→ **Data records**
##############################

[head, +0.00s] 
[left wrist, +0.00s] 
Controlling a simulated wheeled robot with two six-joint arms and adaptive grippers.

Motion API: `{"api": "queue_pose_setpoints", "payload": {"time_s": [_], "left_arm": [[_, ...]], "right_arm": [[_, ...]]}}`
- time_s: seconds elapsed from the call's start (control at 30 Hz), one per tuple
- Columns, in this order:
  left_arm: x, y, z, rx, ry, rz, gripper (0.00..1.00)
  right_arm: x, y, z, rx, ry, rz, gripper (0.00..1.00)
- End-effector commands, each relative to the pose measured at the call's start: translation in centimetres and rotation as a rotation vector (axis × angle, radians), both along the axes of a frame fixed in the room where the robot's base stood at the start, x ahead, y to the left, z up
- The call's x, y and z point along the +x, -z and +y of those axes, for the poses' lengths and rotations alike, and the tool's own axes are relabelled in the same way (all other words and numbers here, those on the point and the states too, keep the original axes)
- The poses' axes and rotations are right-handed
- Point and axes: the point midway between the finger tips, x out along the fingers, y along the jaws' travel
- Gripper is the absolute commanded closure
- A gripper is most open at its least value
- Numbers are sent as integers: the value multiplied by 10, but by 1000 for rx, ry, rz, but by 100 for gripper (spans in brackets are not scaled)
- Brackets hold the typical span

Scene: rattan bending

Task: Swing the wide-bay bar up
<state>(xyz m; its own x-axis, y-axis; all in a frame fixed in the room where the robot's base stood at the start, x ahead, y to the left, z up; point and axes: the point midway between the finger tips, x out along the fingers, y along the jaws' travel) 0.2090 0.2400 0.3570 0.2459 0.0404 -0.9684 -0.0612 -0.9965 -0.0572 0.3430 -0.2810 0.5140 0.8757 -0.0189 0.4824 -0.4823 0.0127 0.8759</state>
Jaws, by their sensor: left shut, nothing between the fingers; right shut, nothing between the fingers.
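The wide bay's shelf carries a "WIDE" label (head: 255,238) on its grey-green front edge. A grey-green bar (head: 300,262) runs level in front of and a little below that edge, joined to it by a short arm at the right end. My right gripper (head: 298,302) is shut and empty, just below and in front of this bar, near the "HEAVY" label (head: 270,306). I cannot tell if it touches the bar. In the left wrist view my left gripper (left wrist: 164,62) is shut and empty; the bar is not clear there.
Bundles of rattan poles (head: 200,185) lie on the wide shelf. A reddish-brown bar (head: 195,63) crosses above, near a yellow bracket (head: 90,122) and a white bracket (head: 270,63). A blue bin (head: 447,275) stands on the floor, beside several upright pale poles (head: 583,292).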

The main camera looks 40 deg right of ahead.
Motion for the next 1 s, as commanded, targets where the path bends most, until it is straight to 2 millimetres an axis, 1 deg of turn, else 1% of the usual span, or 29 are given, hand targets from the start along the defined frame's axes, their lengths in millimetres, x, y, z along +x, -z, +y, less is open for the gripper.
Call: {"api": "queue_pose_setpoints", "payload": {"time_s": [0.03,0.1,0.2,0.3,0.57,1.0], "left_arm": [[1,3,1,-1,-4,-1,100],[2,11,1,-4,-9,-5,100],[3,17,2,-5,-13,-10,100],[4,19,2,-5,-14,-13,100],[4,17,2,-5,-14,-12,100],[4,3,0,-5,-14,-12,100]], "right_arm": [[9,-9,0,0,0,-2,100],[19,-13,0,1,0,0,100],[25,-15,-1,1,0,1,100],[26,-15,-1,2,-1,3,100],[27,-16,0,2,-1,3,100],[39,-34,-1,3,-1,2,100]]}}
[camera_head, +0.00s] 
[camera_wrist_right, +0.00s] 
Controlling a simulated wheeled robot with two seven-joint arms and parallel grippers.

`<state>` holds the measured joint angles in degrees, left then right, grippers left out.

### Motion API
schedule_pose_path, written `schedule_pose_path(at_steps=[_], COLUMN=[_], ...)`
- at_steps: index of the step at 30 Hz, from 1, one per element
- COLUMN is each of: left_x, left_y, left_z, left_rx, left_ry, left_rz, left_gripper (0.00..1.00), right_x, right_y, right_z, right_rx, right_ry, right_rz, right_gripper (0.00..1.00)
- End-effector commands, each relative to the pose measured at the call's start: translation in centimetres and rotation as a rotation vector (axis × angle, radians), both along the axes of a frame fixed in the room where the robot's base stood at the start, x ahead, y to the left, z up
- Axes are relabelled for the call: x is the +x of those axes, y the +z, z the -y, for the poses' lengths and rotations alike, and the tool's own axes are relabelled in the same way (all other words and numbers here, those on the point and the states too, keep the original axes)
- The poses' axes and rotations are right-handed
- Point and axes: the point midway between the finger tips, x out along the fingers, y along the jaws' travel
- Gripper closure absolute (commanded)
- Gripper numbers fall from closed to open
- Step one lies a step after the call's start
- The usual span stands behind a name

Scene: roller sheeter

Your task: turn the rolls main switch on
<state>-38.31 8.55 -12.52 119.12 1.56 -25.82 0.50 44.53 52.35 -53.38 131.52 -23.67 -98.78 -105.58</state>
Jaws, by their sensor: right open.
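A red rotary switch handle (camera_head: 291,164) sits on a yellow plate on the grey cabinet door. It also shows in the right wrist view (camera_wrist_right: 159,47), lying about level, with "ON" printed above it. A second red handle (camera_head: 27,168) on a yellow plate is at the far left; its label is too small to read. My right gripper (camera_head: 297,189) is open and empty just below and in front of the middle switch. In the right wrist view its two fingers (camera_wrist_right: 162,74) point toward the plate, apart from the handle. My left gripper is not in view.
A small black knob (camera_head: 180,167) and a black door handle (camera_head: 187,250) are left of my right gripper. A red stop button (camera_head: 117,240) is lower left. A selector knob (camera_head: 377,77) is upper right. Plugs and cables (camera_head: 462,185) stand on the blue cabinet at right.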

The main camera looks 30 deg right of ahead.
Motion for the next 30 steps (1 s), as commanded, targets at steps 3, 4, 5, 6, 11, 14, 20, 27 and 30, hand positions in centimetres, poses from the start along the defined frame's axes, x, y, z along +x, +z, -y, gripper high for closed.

##############################

→ **What you should do**
Every record shown above must be echoed exactly.

→ **Final result**
[head, +0.00s] 
[left wrist, +0.00s] 
Controlling a simulated wheeled robot with two six-joint arms and adaptive grippers.

Motion API: `{"api": "queue_pose_setpoints", "payload": {"time_s": [_], "left_arm": [[_, ...]], "right_arm": [[_, ...]]}}`
- time_s: seconds elapsed from the call's start (control at 30 Hz), one per tuple
- Columns, in this order:
  left_arm: x, y, z, rx, ry, rz, gripper (0.00..1.00)
  right_arm: x, y, z, rx, ry, rz, gripper (0.00..1.00)
- End-effector commands, each relative to the pose measured at the call's start: translation in centimetres and rotation as a rotation vector (axis × angle, radians), both along the axes of a frame fixed in the room where the robot's base stood at the start, x ahead, y to the left, z up
- The call's x, y and z point along the +x, -z and +y of those axes, for the poses' lengths and rotations alike, and the tool's own axes are relabelled in the same way (all other words and numbers here, those on the point and the states too, keep the original axes)
- The poses' axes and rotations are right-handed
- Point and axes: the point midway between the finger tips, x out along the fingers, y along the jaws' travel
- Gripper is the absolute commanded closure
- A gripper is most open at its least value
- Numbers are sent as integers: the value multiplied by 10, but by 1000 for rx, ry, rz, but by 100 for gripper (spans in brackets are not scaled)
- Brackets hold the typical span

Scene: rattan bending

Task: Swing the wide-bay bar up
<state>(xyz m; its own x-axis, y-axis; all in a frame fixed in the room where the robot's base stood at the start, x ahead, y to the left, z up; point and axes: the point midway between the finger tips, x out along the fingers, y along the jaws' travel) 0.2090 0.2400 0.3570 0.2459 0.0404 -0.9684 -0.0612 -0.9965 -0.0572 0.3430 -0.2810 0.5140 0.8757 -0.0189 0.4824 -0.4823 0.0127 0.8759</state>
Jaws, by their sensor: left shut, nothing between the fingers; right shut, nothing between the fingers.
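The wide bay's shelf carries a "WIDE" label (head: 255,238) on its grey-green front edge. A grey-green bar (head: 300,262) runs level in front of and a little below that edge, joined to it by a short arm at the right end. My right gripper (head: 298,302) is shut and empty, just below and in front of this bar, near the "HEAVY" label (head: 270,306). I cannot tell if it touches the bar. In the left wrist view my left gripper (left wrist: 164,62) is shut and empty; the bar is not clear there.
Bundles of rattan poles (head: 200,185) lie on the wide shelf. A reddish-brown bar (head: 195,63) crosses above, near a yellow bracket (head: 90,122) and a white bracket (head: 270,63). A blue bin (head: 447,275) stands on the floor, beside several upright pale poles (head: 583,292).

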The main camera looks 40 deg right of ahead.
Motion for the next 1 s, as commanded, targets where the path bends most, until it is straight to 2 millimetres an axis, 1 deg of turn, else 1% of the usual span, or 29 are given, hand targets from the start along the defined frame's axes, their lengths in millimetres, x, y, z along +x, -z, +y, less is open for the gripper.
Call: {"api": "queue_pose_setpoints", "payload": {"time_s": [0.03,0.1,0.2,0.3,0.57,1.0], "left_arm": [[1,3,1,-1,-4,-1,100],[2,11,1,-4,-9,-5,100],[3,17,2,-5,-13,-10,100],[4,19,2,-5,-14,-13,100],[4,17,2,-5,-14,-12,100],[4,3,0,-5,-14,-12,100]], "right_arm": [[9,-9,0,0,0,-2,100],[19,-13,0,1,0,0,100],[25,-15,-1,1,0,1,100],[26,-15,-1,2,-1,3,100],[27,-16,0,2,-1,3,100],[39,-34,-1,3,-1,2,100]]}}
[camera_head, +0.00s] 
[camera_wrist_right, +0.00s] 
Controlling a simulated wheeled robot with two seven-joint arms and parallel grippers.

`<state>` holds the measured joint angles in degrees, left then right, grippers left out.

### Motion API
schedule_pose_path, written `schedule_pose_path(at_steps=[_], COLUMN=[_], ...)`
- at_steps: index of the step at 30 Hz, from 1, one per element
- COLUMN is each of: left_x, left_y, left_z, left_rx, left_ry, left_rz, left_gripper (0.00..1.00), right_x, right_y, right_z, right_rx, right_ry, right_rz, right_gripper (0.00..1.00)
- End-effector commands, each relative to the pose measured at the call's start: translation in centimetres and rotation as a rotation vector (axis × angle, radians), both along the axes of a frame fixed in the room where the robot's base stood at the start, x ahead, y to the left, z up
- Axes are relabelled for the call: x is the +x of those axes, y the +z, z the -y, for the poses' lengths and rotations alike, and the tool's own axes are relabelled in the same way (all other words and numbers here, those on the point and the states too, keep the original axes)
- The poses' axes and rotations are right-handed
- Point and axes: the point midway between the finger tips, x out along the fingers, y along the jaws' travel
- Gripper closure absolute (commanded)
- Gripper numbers fall from closed to open
- Step one lies a step after the call's start
- The usual span stands behind a name

Scene: roller sheeter

Your task: turn the rolls main switch on
<state>-38.31 8.55 -12.52 119.12 1.56 -25.82 0.50 44.53 52.35 -53.38 131.52 -23.67 -98.78 -105.58</state>
Jaws, by their sensor: right open.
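A red rotary switch handle (camera_head: 291,164) sits on a yellow plate on the grey cabinet door. It also shows in the right wrist view (camera_wrist_right: 159,47), lying about level, with "ON" printed above it. A second red handle (camera_head: 27,168) on a yellow plate is at the far left; its label is too small to read. My right gripper (camera_head: 297,189) is open and empty just below and in front of the middle switch. In the right wrist view its two fingers (camera_wrist_right: 162,74) point toward the plate, apart from the handle. My left gripper is not in view.
A small black knob (camera_head: 180,167) and a black door handle (camera_head: 187,250) are left of my right gripper. A red stop button (camera_head: 117,240) is lower left. A selector knob (camera_head: 377,77) is upper right. Plugs and cables (camera_head: 462,185) stand on the blue cabinet at right.

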The main camera looks 30 deg right of ahead.
Motion for the next 30 steps (1 s), as commanded, targets at steps 3, 4, 5, 6, 11, 14, 20, 27 and 30, hand positions in centimetres, poses from the start along the defined frame's axes, x, y, z along +x, +z, -y, gripper high for closed.

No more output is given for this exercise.